On part de l’ensemble le plus englobant, et on progresse vers un de ses sous-ensemble, puis de ce sous-ensemble à un sous-sous ensemble, etc.
Tous les vertébrés ont la propriété d’avoir le sang rouge. Cette propriété est partagée par tous ses sous-ensembles et leurs sous-sous-ensembles.
2. Argumentation en série
L’argumentation en série se schématise comme suit :
Arg1 => Concl1 = Arg2 => Concl2 = Arg3 => … => Concln
Les argumentations élémentaires composant l’argumentation en série peuvent exploiter n’importe quel type d’argument, et avoir une structure d’argumentation simple, convergente ou liée.
Dans le cas d’une chaîne où chaque argumentation conclut par défaut, il y a un affaiblissement des conclusions au fur et à mesure que l’on tire de nouvelles conclusions sur la base des conclusions précédentes. Dans ces séries, tout se passe comme si les poids des réfutations potentielles (Rebuttal, V. Modèle de Toulmin) allaient s’accumulant jusqu’à la rupture de la chaîne. C’est ce qui fait sans doute la principale faiblesse du raisonnement par défaut.
Argumentation en série et argumentation convergente
Certaines argumentations peuvent être représentées comme des argumentations en série ou des argumentations convergentes. L’exemple suivant est inspiré de Bassham (2003, p. 72) :
Pierre est têtu, c’est un Taureau, il ne saura pas négocier.
(I) Première reconstruction, une argumentation en série
Pierre est Taureau DONC il est têtu, DONC il ne saura pas négocier.
Pierre est têtu, (EN EFFET, PUISQUE…) c’est un taureau, il ne saura pas négocier.
(A) Première argumentation (1) Pierre est Taureau, DONC (2) il est têtu.
(A.i) : Définition technique de “être un Taureau” :
« [Le Taureau] reste sur ses positions sans accepter d’en changer » [1]
(A.ii) : Instanciation de la définition et conclusion :
« Pierre reste sur ses positions sans accepter d’en changer ».
(A.iii) : Définition lexicale de têtu : « B.1a Qui est obstinément attaché à ses opinions, à ses décisions ; qui est insensible aux raisons, aux arguments qu’on lui oppose. » (TLFi, Têtu)
(A.iv) : (A.i) et (A.iii) sont dans une relation de paraphrase.
(A.v) : Conclusion, par substitution du défini (têtu) à la définition, (2) Pierre est têtu.

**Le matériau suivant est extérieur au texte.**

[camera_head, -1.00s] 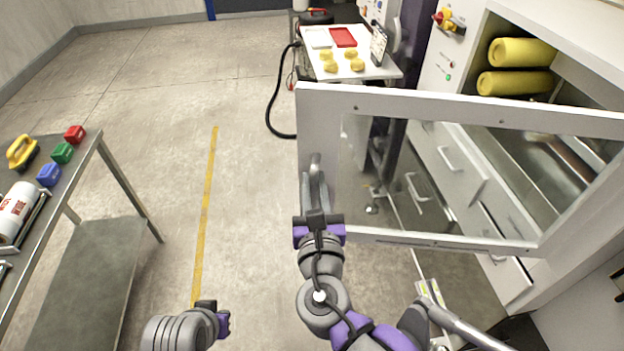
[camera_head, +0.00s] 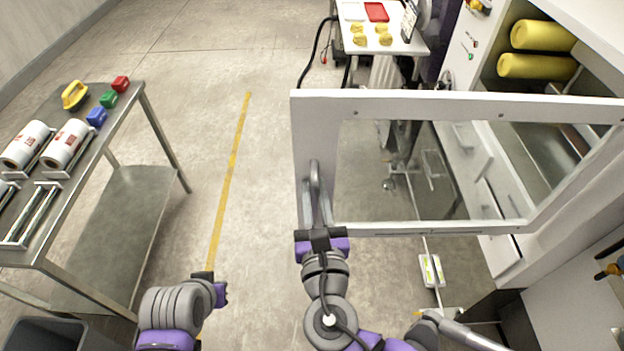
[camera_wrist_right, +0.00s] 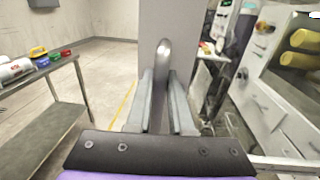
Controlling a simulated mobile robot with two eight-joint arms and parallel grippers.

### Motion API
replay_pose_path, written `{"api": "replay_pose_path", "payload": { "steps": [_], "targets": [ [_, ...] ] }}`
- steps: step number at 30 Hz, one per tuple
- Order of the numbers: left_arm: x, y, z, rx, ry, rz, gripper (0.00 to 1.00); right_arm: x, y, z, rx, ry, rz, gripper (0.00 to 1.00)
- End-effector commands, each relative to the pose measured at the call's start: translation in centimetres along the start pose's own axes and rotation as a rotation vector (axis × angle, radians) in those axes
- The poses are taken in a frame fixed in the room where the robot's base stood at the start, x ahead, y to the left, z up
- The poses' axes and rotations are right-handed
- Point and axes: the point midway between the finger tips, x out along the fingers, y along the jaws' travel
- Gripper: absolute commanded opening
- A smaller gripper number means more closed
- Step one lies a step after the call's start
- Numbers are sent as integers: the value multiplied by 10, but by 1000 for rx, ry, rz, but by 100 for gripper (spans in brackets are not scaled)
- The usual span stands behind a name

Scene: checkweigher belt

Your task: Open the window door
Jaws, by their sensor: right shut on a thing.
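The window door (camera_head: 312,120) is a white frame with a clear pane. It stands swung out from the white cabinet at the right in the head view. Its grey bar handle (camera_head: 315,178) is on the left end of the frame, and it also shows in the right wrist view (camera_wrist_right: 163,58). My right gripper (camera_head: 316,208) is shut on the handle, its two fingers on either side of the bar. My left gripper (camera_head: 215,288) is low in the head view, away from the door. Its fingers are too unclear to judge.
A steel cart (camera_head: 136,185) with white rolls (camera_head: 66,142) and coloured blocks stands at the left. The cabinet (camera_head: 575,205) has yellow rolls (camera_head: 538,66) on its shelf. A small table (camera_head: 400,42) with yellow pieces is at the back. Floor between cart and door is clear.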

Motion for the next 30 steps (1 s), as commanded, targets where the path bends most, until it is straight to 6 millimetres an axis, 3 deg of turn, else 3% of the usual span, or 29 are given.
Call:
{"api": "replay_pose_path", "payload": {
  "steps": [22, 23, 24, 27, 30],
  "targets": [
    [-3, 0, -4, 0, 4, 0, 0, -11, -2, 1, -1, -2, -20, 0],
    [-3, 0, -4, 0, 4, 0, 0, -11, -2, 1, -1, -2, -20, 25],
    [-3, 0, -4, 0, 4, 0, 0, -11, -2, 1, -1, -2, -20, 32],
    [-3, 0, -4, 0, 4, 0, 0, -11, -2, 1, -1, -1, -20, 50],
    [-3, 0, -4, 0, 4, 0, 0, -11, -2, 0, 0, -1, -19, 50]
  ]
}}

(B) Seconde argumentation, (2) Pierre est têtu, DONC (3) il ne saura pas négocier
(B.i) : Définition technique de négociation : « [La négociation] implique la confrontation d’intérêts incompatibles sur divers points (de négociation) que chaque interlocuteur va tenter de rendre compatibles par un jeu de concessions mutuelles » (Wikipedia, Conciliation, 20 – 09 – 2013).

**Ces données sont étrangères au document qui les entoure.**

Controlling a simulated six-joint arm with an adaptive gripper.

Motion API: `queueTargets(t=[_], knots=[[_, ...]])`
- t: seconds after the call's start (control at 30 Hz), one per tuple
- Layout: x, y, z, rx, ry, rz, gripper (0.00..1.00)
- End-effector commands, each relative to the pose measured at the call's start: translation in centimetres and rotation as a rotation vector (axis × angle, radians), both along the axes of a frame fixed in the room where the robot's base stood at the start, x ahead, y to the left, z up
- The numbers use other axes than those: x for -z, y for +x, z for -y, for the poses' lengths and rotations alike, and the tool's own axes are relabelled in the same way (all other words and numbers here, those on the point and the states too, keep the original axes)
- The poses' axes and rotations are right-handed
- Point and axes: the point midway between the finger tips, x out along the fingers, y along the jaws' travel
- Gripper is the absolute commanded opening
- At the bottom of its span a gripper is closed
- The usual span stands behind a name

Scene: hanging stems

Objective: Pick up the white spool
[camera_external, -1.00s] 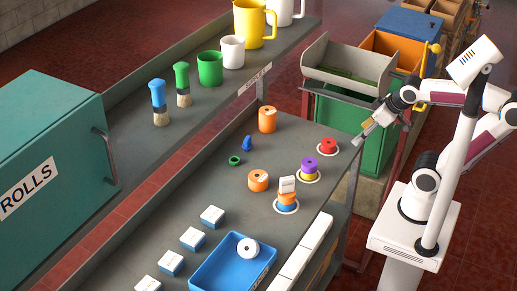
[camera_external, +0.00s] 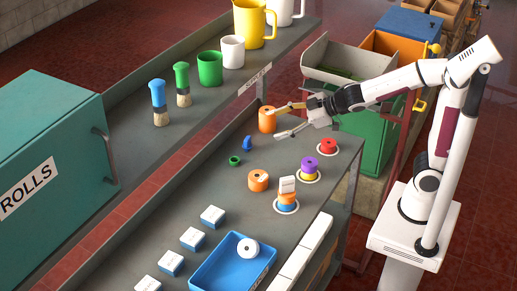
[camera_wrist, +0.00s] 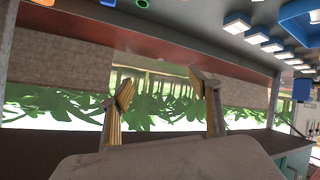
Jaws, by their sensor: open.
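A white spool (camera_external: 248,247) with a dark centre hole lies in the blue tray (camera_external: 208,270) near the bottom of the external view. My gripper (camera_external: 273,122) is open and empty, well away from the spool, toward the far end of the bench. Its fingers appear close to a tall orange spool (camera_external: 266,121); I cannot tell whether they touch. In the wrist view the two fingers (camera_wrist: 162,86) are spread with nothing between them. Part of a blue tray (camera_wrist: 293,12) shows at the top right there, but I do not see the white spool in it.
Purple (camera_external: 309,162) and red (camera_external: 328,145) spools stand on white rings. A blue and orange stack (camera_external: 287,200) has a white piece on top. Another orange spool (camera_external: 258,181) and several white-and-blue boxes (camera_external: 212,215) stand nearby. A shelf with mugs (camera_external: 210,68) runs behind.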

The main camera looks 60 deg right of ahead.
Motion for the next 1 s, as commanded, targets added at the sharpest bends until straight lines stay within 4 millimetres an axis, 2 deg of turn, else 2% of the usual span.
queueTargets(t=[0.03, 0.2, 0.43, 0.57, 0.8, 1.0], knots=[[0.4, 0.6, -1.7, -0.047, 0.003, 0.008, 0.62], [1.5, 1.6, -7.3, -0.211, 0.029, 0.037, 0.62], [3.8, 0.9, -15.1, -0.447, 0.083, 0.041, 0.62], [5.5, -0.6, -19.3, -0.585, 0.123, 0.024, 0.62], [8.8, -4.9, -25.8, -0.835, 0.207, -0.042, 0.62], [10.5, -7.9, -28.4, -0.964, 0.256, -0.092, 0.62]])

(B.ii) : « Être têtu » (v. A.iii) et rentrer dans « un jeu de concessions mutuelles » sont des contraires.
(B.iii) : On ne peut pas affirmer les contraires d’un même sujet, Pierre.

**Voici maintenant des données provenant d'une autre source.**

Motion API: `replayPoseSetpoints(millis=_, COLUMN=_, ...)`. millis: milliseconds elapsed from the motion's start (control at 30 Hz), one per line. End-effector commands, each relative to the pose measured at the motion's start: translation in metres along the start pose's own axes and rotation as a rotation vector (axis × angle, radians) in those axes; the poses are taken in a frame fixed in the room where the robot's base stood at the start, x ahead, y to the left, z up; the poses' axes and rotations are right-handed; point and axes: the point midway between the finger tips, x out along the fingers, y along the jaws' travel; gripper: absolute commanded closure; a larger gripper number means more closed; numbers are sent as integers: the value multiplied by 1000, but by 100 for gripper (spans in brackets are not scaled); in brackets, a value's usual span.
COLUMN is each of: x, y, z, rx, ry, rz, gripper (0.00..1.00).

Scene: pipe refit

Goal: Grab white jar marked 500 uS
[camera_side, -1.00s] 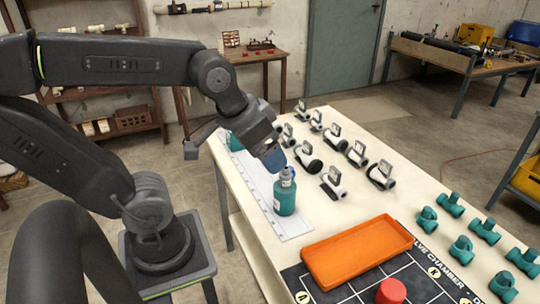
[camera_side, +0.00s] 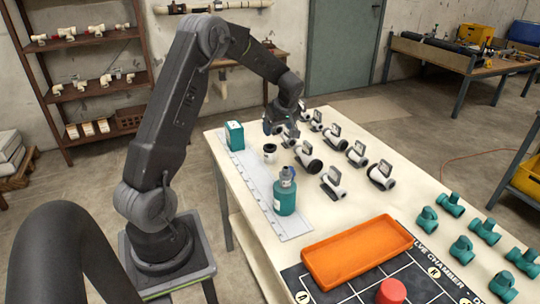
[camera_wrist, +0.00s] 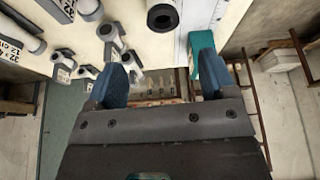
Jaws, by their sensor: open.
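A small white jar with a black top (camera_side: 270,152) stands upright on the white table, between the teal box and the teal bottle. Its marking is too small to read. In the wrist view the black-topped jar (camera_wrist: 163,17) shows at the top edge, partly cut off. My gripper (camera_side: 272,128) is open and empty, above the table and a little behind the jar, apart from it. In the wrist view its two blue fingertips (camera_wrist: 161,82) stand wide apart with nothing between them.
Several grey-white valves (camera_side: 307,160) stand to the right. An orange tray (camera_side: 357,251) lies near the front.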

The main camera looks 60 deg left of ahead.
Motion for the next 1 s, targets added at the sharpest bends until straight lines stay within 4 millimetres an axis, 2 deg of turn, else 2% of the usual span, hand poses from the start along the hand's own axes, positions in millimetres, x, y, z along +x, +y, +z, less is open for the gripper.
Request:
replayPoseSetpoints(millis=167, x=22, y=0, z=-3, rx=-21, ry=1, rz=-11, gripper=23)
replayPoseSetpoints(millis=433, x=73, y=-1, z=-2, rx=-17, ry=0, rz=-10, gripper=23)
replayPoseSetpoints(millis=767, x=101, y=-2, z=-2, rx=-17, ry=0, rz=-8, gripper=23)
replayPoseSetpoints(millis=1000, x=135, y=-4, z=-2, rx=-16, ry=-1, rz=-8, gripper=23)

(B.iv) : Conclusion : (3) Pierre ne saura pas négocier.
On donc affaire à une argumentation en série :
Arg1 => [Concl1 = Arg2] => Concl2
(II) Seconde reconstruction, deux arguments convergent vers la même conclusion
(C) Première argumentation, (1) Pierre est un Taureau, (3) il ne saura pas négocier
(C.i) : Les deux définitions techniques (A.i) et (B.i) sont en relation de contrariété.
(C.ii) : On ne peut pas affirmer les contraires d’un même sujet, Pierre.
(C.iii) : Conclusion : (3) Pierre ne saura pas négocier.
ou bien :
(C.i’) : Définition technique : « le négociateur doit demeurer souple, calme, et faire preuve de sang-froid »[2]
(C.ii’) : « [la promptitude du Taureau] à accumuler aussi bien les sentiments et les rancunes le rend capable de fortes colères » [3]
(C.iii’) : (C.i’) et C.ii’) sont des contraires.
(C.iv’) : On ne peut pas affirmer les contraires d’un même sujet, Pierre.
(C.v) : Conclusion : (3) Pierre ne saura pas négocier.
(D) Seconde argumentation, (2) Pierre est têtu, (3) il ne saura pas négocier :
(D.i) : (A.iii) et (B.i) sont des contraires, voir (B.ii).
(D.ii) : On ne peut pas affirmer les contraires d’un même sujet, Pierre.
(D.iii) : Conclusion : (3) Pierre ne saura pas négocier.
On a maintenant affaire à deux argumentations convergentes, qui soutiennent la même conclusion :
On peut également penser que le second énoncé “Pierre est têtu” ne fait qu’expliciter le premier énoncé “Pierre est Taureau”, et qu’il n’y a finalement qu’un seul et même argument dans cette argumentation.